On the bright side, the injury appears to be minor in nature. It’s likely not as serious as anything happening to Delon’s shoulder, for instance. Meanwhile, his team, the Raptors, has now won six games in a row, and Wright has pitched in here and there, as per usual. Toronto’s run continues unabated.
So now we get to the planning stage. With less than 20 games left, and everyone gunning for them, the Raptors and Delon are gearing up for a serious playoff drive. Many don’t believe in them already — and why should they? The Raptors and Wright haven’t done that much in the post-season.
But how much worrying can we do? How much worrying should we do? I feel like I’ve been living in uptight anxiety on behalf of these questions for months. I don’t know how Delon does it.
ACT 2
It was the role he was born to play. That’s what’s said of Anthony Quinn as Zorba in 1964’s Zorba the Greek, based on the classic novel by Nikos Kazantzakis. (Let’s just set aside the fact that Quinn is Mexican.) The film regards an uptight Englishman named Basil (played with stilted precision by Alan Bates) as he ventures to the shores of Crete to revive a lignite mine on land owned by his Greek father. It doesn’t go much further into detail as to Basil’s state of mind, but we gather from his collection of books, and general nervous air, that he’s hoping to make a man of himself.
So then, meeting Zorba comes as a stroke of luck. Here is this wild guy, given to flights of fancy that include singing, dancing, and playing the santuri, and all he wants to do is help Basil out. His enthusiasm proves impossible to resist, and Quinn imbues the character with enough energy to power three movies. It’s the kind of memorable performance that really does feel lived in and singular. Despite a lifetime of acclaimed work on stage and screen, it would not be the worst to remember Quinn solely as Zorba. It maybe isn’t the role he was born to play, but definitely a role only he could play.
Ostensibly Zorba the Greek is about Basil’s mission to rebuild that mine and Zorba’s idea to build a huge cabled log-flume apparatus to make them both rich. It’s a fool’s errand, one we know will fail even before they begin. The real story is invested in the idea of what it means to live, and how best to seize each breath as if it is your last. It sounds cliche — I’m resisting the use of carpe diem here — but that doesn’t mean it’s not true.
For most of the film, Basil is uptight and unsure of himself. He wants to be carefree, he wants to live loudly, he wants even to be with the beguiling widow in the village (though he won’t admit that part out loud). But he is restricted by some imagined code of conduct, some inborn notion of what’s proper, a feeling deep within himself that says this is who he is.

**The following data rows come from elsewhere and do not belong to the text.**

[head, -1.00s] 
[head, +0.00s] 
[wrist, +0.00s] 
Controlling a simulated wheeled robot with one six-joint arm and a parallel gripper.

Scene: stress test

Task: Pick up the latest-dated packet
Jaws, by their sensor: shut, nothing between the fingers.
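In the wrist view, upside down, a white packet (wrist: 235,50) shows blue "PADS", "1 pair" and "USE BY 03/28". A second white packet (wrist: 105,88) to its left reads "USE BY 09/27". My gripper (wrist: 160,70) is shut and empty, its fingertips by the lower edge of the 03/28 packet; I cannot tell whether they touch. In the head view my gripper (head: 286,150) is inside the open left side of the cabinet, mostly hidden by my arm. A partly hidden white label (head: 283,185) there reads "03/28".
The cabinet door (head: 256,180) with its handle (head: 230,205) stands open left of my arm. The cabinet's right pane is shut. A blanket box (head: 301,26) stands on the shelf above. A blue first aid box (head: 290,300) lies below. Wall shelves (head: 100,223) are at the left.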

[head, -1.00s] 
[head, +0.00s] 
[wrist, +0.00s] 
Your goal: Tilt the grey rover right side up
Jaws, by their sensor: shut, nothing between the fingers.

Zorba, naturally, explodes all of that. For him, life is to be lived, come what may. You can prepare yourself, or live by certain rules, you can even worry about the nature of being good or bad. But that doesn’t change where everyone ends up — so sure, take the risk.
ACT 3
It’s said to make a plan is to hear God laugh. Given what we know of the world’s randomness, it’s hard to disagree with the sentiment. Even in the smaller world of basketball, everything feels impossible to truly predict. And there are definitely those out there laughing at the Raptors — for daring to dream, or believe, or even just plan.
But there’s a lesson in there too from Zorba, one that shines through at the end of the film, as he and Basil inevitably say goodbye to each other. Zorba says, “A man needs a little madness or else he never dares cut the rope and be free.”
It’s a simple idea, containing multitudes, a thought the Raptors (and Delon) should heed. I’m thinking here of the raucous plays from last night in Detroit, the game in which the Raps clinched their fifth straight playoff spot. It’s taken years to get to this point, and when it began Delon was still in college, wondering how his NBA life would even begin.
All of the planning, by Wright, by the team, by Toronto, could be undone in an instant. The risk of embarrassing failure is huge, and growing every day. But what better way to deal with the laughter of God (and others), then to just wildly and recklessly join in.